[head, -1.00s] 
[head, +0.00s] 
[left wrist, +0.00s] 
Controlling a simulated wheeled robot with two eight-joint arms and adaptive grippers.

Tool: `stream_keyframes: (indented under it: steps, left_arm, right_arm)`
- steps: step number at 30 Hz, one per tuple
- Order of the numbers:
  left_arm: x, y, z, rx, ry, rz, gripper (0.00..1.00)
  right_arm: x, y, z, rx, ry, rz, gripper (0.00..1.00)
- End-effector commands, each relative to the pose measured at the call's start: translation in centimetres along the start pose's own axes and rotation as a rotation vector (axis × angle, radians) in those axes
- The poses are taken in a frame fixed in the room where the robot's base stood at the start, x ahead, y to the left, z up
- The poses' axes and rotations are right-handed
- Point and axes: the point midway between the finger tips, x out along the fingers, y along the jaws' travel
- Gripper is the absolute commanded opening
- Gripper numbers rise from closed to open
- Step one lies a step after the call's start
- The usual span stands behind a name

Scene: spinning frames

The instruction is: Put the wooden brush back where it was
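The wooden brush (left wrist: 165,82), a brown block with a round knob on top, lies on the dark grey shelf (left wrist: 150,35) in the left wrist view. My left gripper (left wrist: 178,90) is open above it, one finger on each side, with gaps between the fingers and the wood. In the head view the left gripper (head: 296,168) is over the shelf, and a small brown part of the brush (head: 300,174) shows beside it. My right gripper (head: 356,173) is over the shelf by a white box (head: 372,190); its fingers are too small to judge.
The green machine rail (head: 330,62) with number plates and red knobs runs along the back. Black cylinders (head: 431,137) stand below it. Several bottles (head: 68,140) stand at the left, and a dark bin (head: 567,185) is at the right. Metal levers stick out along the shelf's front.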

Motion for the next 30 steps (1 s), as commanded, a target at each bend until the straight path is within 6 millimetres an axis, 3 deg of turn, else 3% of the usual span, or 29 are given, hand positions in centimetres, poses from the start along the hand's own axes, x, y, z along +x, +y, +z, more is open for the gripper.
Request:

WHAT THE TASK ASKS =
Exactly reproduce the lines beginning with the one that contains "Motion for the" and ending with the last line of the material, both included. Leave out everything else.

RESULT FOR THIS EXERCISE =
Motion for the next 30 steps (1 s), as commanded, a target at each bend until the straight path is within 6 millimetres an axis, 3 deg of turn, else 3% of the usual span, or 29 are given, hand positions in centimetres, poses from the start along the hand's own axes, x, y, z along +x, +y, +z, more is open for the gripper.
Request:

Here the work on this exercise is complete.